Question

A hemispherical surface of radius R is located in uniform electric field E, as shown. The flux of electric field through the surface is

A. $E \pi R^2$
B. $E 2 \pi R^2$
C. $E 4 \pi R^2$
D. Zero

Answer 1

Hint: There are two surfaces involved for the given hemisphere. One surface is the bottom that is a circle of radius R and another is the surface of the hemisphere of the same radius. Use the definition of electric flux to find out the flux through the hemispherical surface.

Formula used:
The flux of electric field through a surface perpendicular to the electric field lines and of area A is:
$\phi = E A$

Complete step by step answer:
To be clear, we are given a hemispherical surface and we need to find the flux through this surface.
The flux of electric field depends on three parameters:
1. Magnitude of electric field, E.
2. Area of the surface, A.
3. Angles that surface normally make an electric field direction.
In our case the third point is a significant one.

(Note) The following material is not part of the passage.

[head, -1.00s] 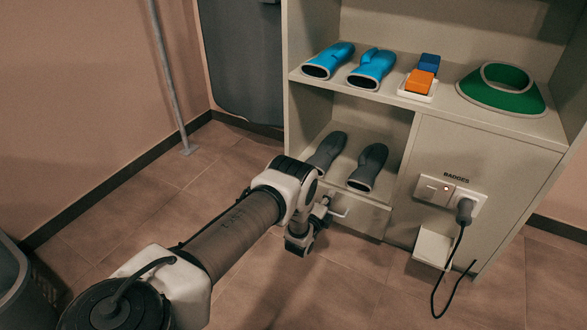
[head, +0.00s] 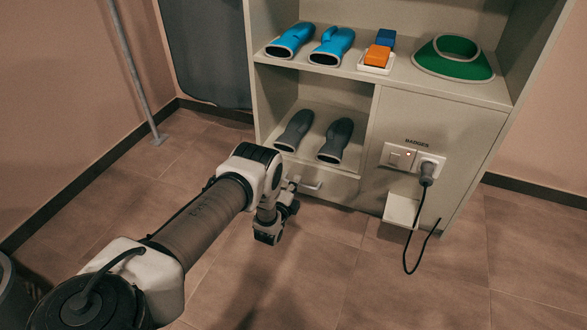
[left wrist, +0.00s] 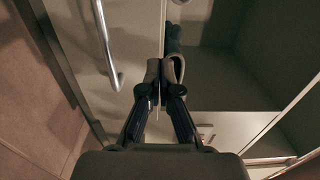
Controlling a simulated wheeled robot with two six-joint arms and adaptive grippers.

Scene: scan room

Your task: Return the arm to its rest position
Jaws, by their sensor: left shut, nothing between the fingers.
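My left arm reaches in from the lower left in the head view. My left gripper (head: 293,186) is near the drawer front at the bottom left of the cabinet, partly hidden behind my own wrist. In the left wrist view its two dark fingers (left wrist: 164,72) are together, with nothing between them. A metal bar handle (left wrist: 104,45) shows left of the fingers, apart from them. The drawer's handle (head: 312,186) also shows in the head view, just right of the gripper. My right gripper is in no view.
The cabinet (head: 440,130) holds blue gloves (head: 331,47), an orange and blue item (head: 378,52) and a green collar (head: 453,62) above, dark gloves (head: 335,141) below. A plug with a black cord (head: 410,250) hangs at its front. The floor (head: 330,280) in front is clear.

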By definition, the total number of electric field lines passing normally through a surface (in an electric field) is called electric flux linked with that surface.
In our case, the field lines passing through hemispherical surface are same as the field lines passing through the bottom of the hemisphere i.e., through the circle of radius R. If we see the boundary of this hemisphere, we will note that the boundary is same for the circle and the hemisphere.
The flux passing through the circle is:
$\phi = E (\pi R^2)$
This is also the flux passing through the hemisphere. As what enters through the bottom is only leaving from the top.

Therefore the correct answer is option (A).

Note:
We do not opt for Gauss law to solve this problem as Gauss law applies to closed surfaces only and we are dealing with an open surface. But if we consider the hemisphere to be closed from the bottom we will notice that as there is no charge inside, the flux entering in will be the flux going out so we had to just find flux entering in. If this hemisphere was a conductor then we would have seen no field lines on the other side but this surface is just an imaginary surface in the field, so do not choose zero as the value of flux.